5. ID.; ID.; REQUIREMENTS, RENUNCIATION OF FORMER ALLEGIANCE. — Appellee has not obtained from the Minister of the Interior of Nationalist China, of which he is a citizen, or even applied therefrom for the permission, required by the laws of China, in order that he could validly renounce his allegiance thereto and acquire another citizenship. Inasmuch as no alien may, in general, be naturalized as citizen of the Philippines without divesting himself of the nationality he has at the time of his naturalization, by renouncing such nationality, it is clear that appellee’s petition cannot be granted.


D E C I S I O N


CONCEPCION, J.:


The Solicitor General seeks the reversal of a decision of the Court of First Instance of Misamis Occidental, granting the application for naturalization, as citizen of the Philippines, of herein appellee, Alfredo Tan Luy.

The main question far determination in this appeal is whether or not the lower court has erred in rendering the decision appealed from, considering the fact that, admittedly, appellee had not filed the declaration of intention required in Section 5 of Commonwealth Act No. 473, commonly known as the Revised Naturalization Law, Appellee maintains, and the lower court held that he is exempt from said requirement, he having, allegedly, been born in the Philippines and completed his primary, elementary and secondary education at the Zamboanga City Chinese High School.

It should be noted, however, that to impart the benefits of said exemption, petitioner’s primary and secondary education — in addition to birth in the Philippines — must have been received "in public schools or those recognized by the Government and not limited to any race or nationality." 1 The record shows that the Zamboanga City Chinese High School was not granted Government recognition until 1958, whereas appellee finished high school therein in 1959, so that the institution had not, as yet been recognized by the Government when he completed his primary and elementary education, as well as when he finished second year high school in 1957.

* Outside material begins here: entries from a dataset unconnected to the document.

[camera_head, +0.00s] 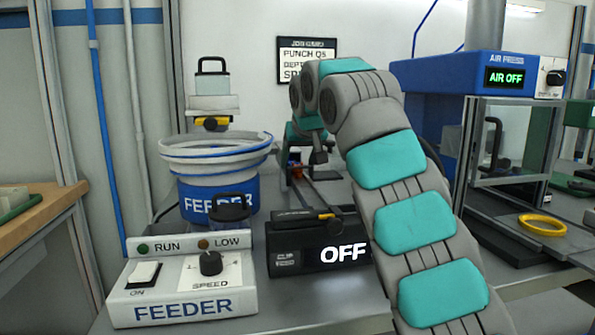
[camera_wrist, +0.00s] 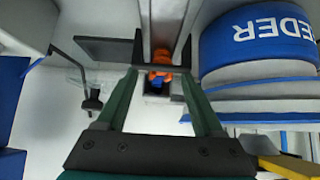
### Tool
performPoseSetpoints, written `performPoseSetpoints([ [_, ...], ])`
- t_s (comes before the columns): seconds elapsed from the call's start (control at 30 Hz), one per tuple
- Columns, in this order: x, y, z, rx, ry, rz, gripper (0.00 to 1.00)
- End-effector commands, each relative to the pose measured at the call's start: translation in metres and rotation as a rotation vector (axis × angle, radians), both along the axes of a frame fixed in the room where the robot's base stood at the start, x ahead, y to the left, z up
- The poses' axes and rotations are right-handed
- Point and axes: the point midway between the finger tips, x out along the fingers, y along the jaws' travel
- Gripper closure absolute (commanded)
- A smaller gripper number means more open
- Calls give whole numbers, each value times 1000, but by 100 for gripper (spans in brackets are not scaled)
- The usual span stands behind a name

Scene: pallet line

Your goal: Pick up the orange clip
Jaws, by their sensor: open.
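The orange clip (camera_wrist: 161,75) shows in the wrist view at the end of a pair of pale rails, with a small blue part beside it. My gripper (camera_wrist: 158,85) is open, its two green fingers on either side of the clip in the picture. Nothing is held; I cannot tell how much depth separates the fingertips from the clip. In the head view a small orange spot (camera_head: 295,170), probably the clip, shows at the far end of the track behind the OFF box. My arm hides much of the area to its right.
The blue feeder bowl (camera_head: 216,165) stands left of the track; its side is close in the wrist view (camera_wrist: 260,45). The OFF box (camera_head: 315,262) and feeder control box (camera_head: 185,285) stand in front. A blue air machine (camera_head: 440,90) and yellow ring (camera_head: 542,225) are at right.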

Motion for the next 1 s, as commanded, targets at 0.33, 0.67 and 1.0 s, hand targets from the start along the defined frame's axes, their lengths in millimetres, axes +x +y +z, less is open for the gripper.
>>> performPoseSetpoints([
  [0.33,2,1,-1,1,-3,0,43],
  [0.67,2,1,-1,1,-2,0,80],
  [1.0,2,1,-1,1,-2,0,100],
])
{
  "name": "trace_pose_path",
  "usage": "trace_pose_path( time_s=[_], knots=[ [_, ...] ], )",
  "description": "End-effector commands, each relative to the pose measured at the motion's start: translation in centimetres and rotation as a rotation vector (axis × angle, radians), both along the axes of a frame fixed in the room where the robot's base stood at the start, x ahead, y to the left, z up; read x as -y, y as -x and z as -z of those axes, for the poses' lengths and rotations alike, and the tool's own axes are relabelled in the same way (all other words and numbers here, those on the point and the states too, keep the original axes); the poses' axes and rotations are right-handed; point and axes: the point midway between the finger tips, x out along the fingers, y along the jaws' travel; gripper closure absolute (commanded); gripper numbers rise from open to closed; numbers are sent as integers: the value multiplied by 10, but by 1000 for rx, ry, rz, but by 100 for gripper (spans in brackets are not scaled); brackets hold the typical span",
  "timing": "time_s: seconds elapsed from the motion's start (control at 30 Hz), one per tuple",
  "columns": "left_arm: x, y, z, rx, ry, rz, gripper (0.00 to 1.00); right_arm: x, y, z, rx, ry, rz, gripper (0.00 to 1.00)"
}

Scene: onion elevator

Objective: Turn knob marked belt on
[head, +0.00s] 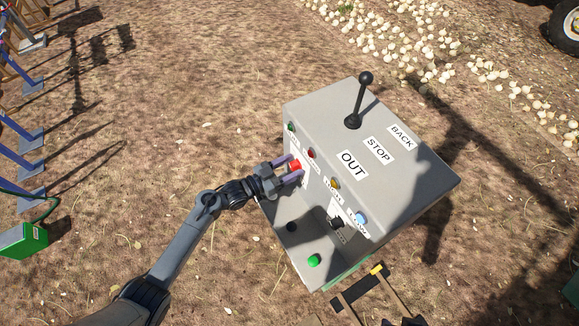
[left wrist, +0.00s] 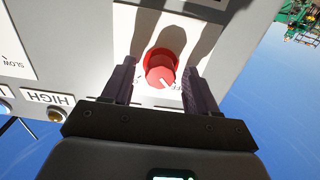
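A red knob (head: 295,165) sits on the sloped front face of the grey control box (head: 318,112). My left gripper (head: 292,172) is at this knob, its two fingers one on each side of it. In the left wrist view the round red knob (left wrist: 161,68) has a white pointer line and lies between the open fingers (left wrist: 160,88), with a gap on both sides. A white label behind the knob is partly covered, and I cannot read the word belt on it. My right gripper is not in view.
The box also has a black lever (head: 360,100) beside OUT, STOP and BACK labels, a black knob (head: 337,222), a green button (head: 314,260) and several small coloured lights. Onions (head: 400,35) lie on the ground behind.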

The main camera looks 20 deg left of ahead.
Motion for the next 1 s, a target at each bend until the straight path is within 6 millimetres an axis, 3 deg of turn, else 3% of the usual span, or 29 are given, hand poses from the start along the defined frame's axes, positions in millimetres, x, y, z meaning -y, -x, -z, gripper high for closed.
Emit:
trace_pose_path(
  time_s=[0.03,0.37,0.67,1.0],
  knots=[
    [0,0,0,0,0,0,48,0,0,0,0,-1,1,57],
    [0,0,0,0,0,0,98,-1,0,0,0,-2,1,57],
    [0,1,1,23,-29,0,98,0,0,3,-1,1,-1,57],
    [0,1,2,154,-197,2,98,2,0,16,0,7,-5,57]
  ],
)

What is more, it has not been properly established that said institution is "not limited to any race or nationality." We must bear in mind that this characteristic "cannot be presumed Prom the fact that the school is recognized by the Government." 2 but must be adequately made out by the appellee, who has the burden of proof in relation thereto, as one of the basic premises of the exemption invoked by him. The necessity of "clear and convincing" evidence thereon 3 is underscored by the adverse implications arising from the term "Chinese" appearing in the name of said school, and from the fact that it is maintained by the Chinese Educational Society of Zamboanga, and that its principal teacher is a Chinese. The latter’s certification to the effect that the "school is not limited to any nationality, race or creed," 4 is not a statement of fact, but a mere conclusion, which is incumbent upon the Court to draw.

Then, too, We are not satisfied that appellee’s alleged birth in the Philippines has been duly proven. Obviously, his testimony to such effect is insufficient therefor. 5 So are his certificate of residence, Exh. V — dated October 30, 1954 or over 17 years after his alleged birth on August 8, 1937 — issued by the Bureau of Immigration, and his baptismal certificate — issued on March 19, 1961 — since the former merely establishes his right to reside in the Philippines, whereas the latter attests to his baptism at the place and on the date stated therein — May 15, 1940 — several years after his birth, and neither is the proper evidence of the date and place of such birth. 6 Again, appellee has not given a reasonable explanation for the non-production of his birth certificate. His testimony to the effect that the latter had been "misplaced or lost" by the Local Civil Registrar is, to be sure, far from satisfactory. Worse still, it bears the earmarks of being fanciful, inasmuch as the record of births is contained, not in individual loose leaves, but in well bound, thick and ponderous record books, which cannot just be "misplaced or lost."cralaw virtua1aw library

Lastly, it is conceded that appellee has not obtained, from the Minister of the Interior of Nationalist China. of which he is a citizen, or even applied therefrom for the permission, required by laws of China, in order that he could validly renounce his allegiance thereto and acquire another citizenship. Inasmuch as no alien may, in general, be naturalized as citizen of the Philippines with out divesting himself of the nationality he has at the time of his naturalization, by renouncing such nationality it is clear that appellee’s petition cannot be granted. 7

WHEREFORE, the judgment appealed from is hereby reversed, and another one shall be entered denying the petition for naturalization of Alfredo T. Luy and dismissing this case, with costs against him. It is so ordered.

Reyes, J.B.L., Dizon, Makalintal and Zaldivar, JJ., concur.

Castro, Fernando, Teehankee and Villamor, JJ., concur in the result.

Endnotes:



1. Sec. 6, Com. Act No. 473, as amended by Com. Act No. 535.

2. Lim Cho Kuan v. Republic, L-21198, Jan. 22, 1966.

3. Amando Ong Apacible v. Republic, L-16987, June 21, 1966.

4. Exh. 1.

5. Tan v. Republic, L-22077, Feb. 18, 1967.

6. De Lara v. Republic, L-18203. May 29, 1964.

7. Commonwealth Act No. 473, Sec. 12. Go A. Leng v. Republic, L-19836, June 21, 1965; Oh Hek How v. Republic, L-27249, August 27, 1969.